Le 10 mai, si je suis élu, c’est bien que j’ai la majorité, pardonnez cette vérité de La Palice.
François Mitterrand —
Débat télévisé au second tour de l’élection présidentielle — 1981
Quand on dit beaucoup de lapalissades, on n’est qu’un sot, mais quand on dit un mensonge, on est un malhonnête homme.
Charles Péguy —
Œuvres en prose — Gallimard — 1987
494. Des vertes et des pas mûres
1. Des choses choquantes, grossières, incongrues.
2. Des ennuis, des difficultés.
Au XIII esiècle, si on parlait « du vert et du mûr », c’était bien pour opposer le blé vert au blé mûr. Mais ici, le vert n’est pas dans le fruit.
En effet, c’est au début du XV esiècle qu’on commence à dire « en bailler de belles, des vertes et des mûres » en voulant dire « raconter des histoires licencieuses ». Car « vert » prend ici le sens argotique qu’on lui connaît encore aujourd’hui pour qualifier des propos osés.

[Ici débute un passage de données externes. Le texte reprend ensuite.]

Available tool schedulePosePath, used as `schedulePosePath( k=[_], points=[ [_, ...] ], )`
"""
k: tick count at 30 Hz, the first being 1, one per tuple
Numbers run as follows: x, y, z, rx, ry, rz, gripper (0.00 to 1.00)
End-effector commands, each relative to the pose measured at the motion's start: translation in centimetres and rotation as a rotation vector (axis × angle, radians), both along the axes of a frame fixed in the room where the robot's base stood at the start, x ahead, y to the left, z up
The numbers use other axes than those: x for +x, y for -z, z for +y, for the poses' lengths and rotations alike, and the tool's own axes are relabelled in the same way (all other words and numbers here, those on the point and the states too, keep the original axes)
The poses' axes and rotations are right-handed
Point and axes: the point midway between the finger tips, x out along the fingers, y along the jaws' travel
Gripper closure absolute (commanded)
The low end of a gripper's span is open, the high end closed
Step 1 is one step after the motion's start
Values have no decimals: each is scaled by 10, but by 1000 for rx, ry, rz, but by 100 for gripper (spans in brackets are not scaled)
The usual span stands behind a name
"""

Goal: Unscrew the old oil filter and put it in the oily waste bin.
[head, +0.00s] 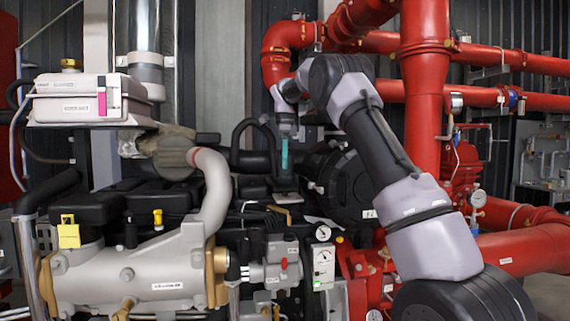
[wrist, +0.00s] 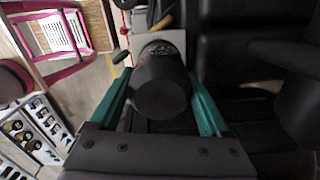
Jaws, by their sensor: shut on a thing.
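The old oil filter (wrist: 160,88) is a black cylinder in the wrist view, its rounded end toward the camera. My gripper (wrist: 160,74) has its two teal fingers on either side of the filter, shut on it. In the head view my gripper (head: 285,155) points down behind the engine, with one teal finger showing. The filter cannot be made out there. Whether its far end is still attached cannot be told. I cannot identify the oily waste bin in either view.
The engine (head: 150,265) fills the lower left of the head view. Thick red pipes (head: 425,90) stand right of my gripper. A pale tank (head: 85,98) is at upper left. The wrist view shows a pink frame (wrist: 62,78) and a tray of small items (wrist: 32,135).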

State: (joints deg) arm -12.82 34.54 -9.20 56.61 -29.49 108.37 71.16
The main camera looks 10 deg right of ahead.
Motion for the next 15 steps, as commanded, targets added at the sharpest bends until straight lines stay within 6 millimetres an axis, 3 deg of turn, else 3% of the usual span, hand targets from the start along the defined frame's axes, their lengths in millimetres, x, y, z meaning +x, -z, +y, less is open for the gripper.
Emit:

Quant à « mûr », c’est depuis le XII esiècle qu’il est équivalent à « adulte » comme on le trouve dans « l’âge mûr ». Or, des propos osés ne doivent être prononcés et entendus que par des adultes, bien entendu.
Ce n’est que plus tard que cette expression initiale a été transformée et qu’aux « vertes » ont été accolées des « pas mûres » pour créer ce qui paraît être une répétition plaisante, mais qui n’en est pas réellement une pour qui connaît le sens réel de notre « vert ». L’expression prend son premier sens lorsqu’elle est précédée de « en entendre » ou « en raconter ». Par extension, des choses choquantes ou incongrues, on est passé aux ennuis ou aux difficultés, et l’expression est alors généralement précédée d’un « en voir » ou « en subir ».
Au service clientèle de SFR, les appels pour dépannage de mobile vont bon train […]. On nous en raconte des vertes et des pas mûres comme « Mon chien a mordu mon mobile » ou « Mon mobile est tombé dans la cuvette des W-C. »
Mobile Magazine — Juin 2001
Et pourtant, tu sais, depuis que je fais ce métier, j’en ai vu des vertes et des pas mûres… Oui, bien sûr. Chloé aussi en a vu des vertes et des pas mûres. Même si elle a à peine dix-neuf ans.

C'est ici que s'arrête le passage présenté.